What have you been working on these days? We have been fine tuning a collection of new songs and are now only one iota away from finishing an album of said songs which we are very excited about! For this set of stuff we pulled a lot of inspiration from things like commercial music from the '70s (there’s so much good stuff on YouTube) as well as Steven Spielberg-style movie soundtrack stuff. You might hear some Michael McDonald or Herbie Hancock references in there too. There’s also a couple of bratty rock songs. Hopefully there’s a little something for everybody. The theme that connects it together is just whatever feels good to play and makes us giggle which is always changing. The record also features several very excellent horn and string players that make the music sound way better than what the three of us could do alone. You can expect the album to arrive in the next year, and there will be a few little extra presents leading up until that. 

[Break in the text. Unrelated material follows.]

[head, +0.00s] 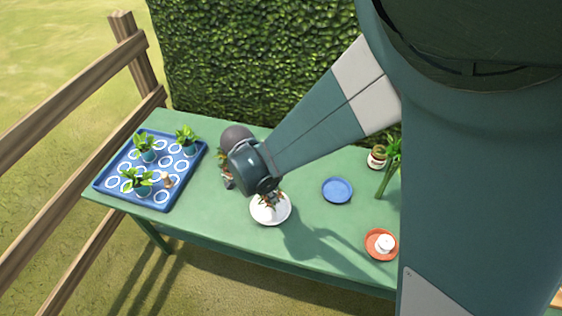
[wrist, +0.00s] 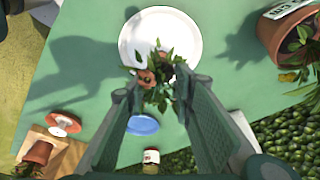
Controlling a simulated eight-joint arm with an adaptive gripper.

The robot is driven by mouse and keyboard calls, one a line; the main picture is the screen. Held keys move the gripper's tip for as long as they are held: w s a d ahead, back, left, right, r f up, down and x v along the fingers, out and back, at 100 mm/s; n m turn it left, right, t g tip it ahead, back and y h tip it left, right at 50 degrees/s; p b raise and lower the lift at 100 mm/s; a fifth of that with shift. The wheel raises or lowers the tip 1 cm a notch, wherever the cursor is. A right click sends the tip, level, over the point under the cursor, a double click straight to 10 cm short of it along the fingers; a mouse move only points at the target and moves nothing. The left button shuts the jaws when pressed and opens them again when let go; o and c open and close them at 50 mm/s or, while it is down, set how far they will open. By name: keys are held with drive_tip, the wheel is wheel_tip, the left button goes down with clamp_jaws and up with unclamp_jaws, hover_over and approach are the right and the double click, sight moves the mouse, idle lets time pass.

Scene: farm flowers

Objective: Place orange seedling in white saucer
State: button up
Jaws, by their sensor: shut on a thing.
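In the wrist view my gripper (wrist: 160,84) is shut on the orange seedling (wrist: 160,97), which has green leaves and orange parts between the fingers. The white saucer (wrist: 190,32) lies below and beyond it. In the head view the seedling (head: 268,203) shows over the white saucer (head: 276,219), just under my gripper (head: 266,192), whose fingers are mostly hidden by my wrist. I cannot tell whether the seedling touches the saucer.
A blue tray (head: 118,190) with several green seedlings stands at the left. A blue saucer (head: 337,190) and an orange saucer (head: 375,254) holding a white object lie to the right. A labelled terracotta pot (wrist: 272,34) stands near my gripper. A hedge borders the table's back.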

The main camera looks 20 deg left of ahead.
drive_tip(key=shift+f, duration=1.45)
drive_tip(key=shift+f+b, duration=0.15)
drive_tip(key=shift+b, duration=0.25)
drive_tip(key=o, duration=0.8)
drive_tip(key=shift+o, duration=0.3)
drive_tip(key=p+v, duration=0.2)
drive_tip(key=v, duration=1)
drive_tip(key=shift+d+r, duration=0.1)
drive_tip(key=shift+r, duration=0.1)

What does being an artist/musician/band in Seattle mean to you?
It means whatever kinda music you make, just call it grunge! Just kidding. We’ve all been very lucky to be able to do music for a living in one way or another. There are lots of musicians in Seattle and so there’s always stuff to go see. It’s a bummer that a lot of the cool DIY spaces have such a hard time staying open, both because it’s a labor of love for the people who run them and because it’s so expensive to rent a place. It would be nice if the people who create these cool spaces for art to happen could be helped out by the city or some rich people or something! But Seattle is great overall. There is lots of good music happening here! My new years resolution is to jam more with new people.

What BIG question should we ask, and what's the answer? Will we expland the band with a big horn section this year? Yes!

What’s next? January 19th at Barboza with two of our favorite local bands, Invisible Hand and Just Chatting. We will be playing some of our new songs!